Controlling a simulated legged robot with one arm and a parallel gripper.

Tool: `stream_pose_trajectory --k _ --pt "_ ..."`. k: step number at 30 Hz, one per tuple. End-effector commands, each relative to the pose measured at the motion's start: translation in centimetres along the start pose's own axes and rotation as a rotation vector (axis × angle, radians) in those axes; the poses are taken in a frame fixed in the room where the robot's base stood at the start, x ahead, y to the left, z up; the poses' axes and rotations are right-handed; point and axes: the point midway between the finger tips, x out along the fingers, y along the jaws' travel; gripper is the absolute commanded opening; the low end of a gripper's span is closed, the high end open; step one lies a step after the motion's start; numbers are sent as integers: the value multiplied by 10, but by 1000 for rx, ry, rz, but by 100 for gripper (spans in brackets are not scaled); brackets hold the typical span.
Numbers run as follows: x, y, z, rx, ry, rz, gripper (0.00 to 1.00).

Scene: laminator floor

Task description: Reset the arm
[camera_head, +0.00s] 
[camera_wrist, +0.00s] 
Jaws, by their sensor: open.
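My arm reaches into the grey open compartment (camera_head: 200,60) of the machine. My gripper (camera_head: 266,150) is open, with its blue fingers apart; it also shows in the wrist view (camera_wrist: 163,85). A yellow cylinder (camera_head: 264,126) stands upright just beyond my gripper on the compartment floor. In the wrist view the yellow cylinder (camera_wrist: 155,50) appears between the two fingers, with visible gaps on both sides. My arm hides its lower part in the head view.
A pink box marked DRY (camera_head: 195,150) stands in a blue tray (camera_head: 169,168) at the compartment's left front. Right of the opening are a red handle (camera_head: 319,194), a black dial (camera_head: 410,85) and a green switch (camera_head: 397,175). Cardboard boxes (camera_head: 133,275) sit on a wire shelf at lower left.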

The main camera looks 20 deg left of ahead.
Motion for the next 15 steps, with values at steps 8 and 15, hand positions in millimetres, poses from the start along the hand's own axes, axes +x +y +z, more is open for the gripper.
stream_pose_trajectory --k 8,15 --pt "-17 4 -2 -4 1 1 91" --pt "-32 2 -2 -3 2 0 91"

###

**THE PROBLEM**.
Copy out all lines from the material above that contain the string "ahead".

**SOLUTION FOR THIS TASK**.
Tool: `stream_pose_trajectory --k _ --pt "_ ..."`. k: step number at 30 Hz, one per tuple. End-effector commands, each relative to the pose measured at the motion's start: translation in centimetres along the start pose's own axes and rotation as a rotation vector (axis × angle, radians) in those axes; the poses are taken in a frame fixed in the room where the robot's base stood at the start, x ahead, y to the left, z up; the poses' axes and rotations are right-handed; point and axes: the point midway between the finger tips, x out along the fingers, y along the jaws' travel; gripper is the absolute commanded opening; the low end of a gripper's span is closed, the high end open; step one lies a step after the motion's start; numbers are sent as integers: the value multiplied by 10, but by 1000 for rx, ry, rz, but by 100 for gripper (spans in brackets are not scaled); brackets hold the typical span.
The main camera looks 20 deg left of ahead.

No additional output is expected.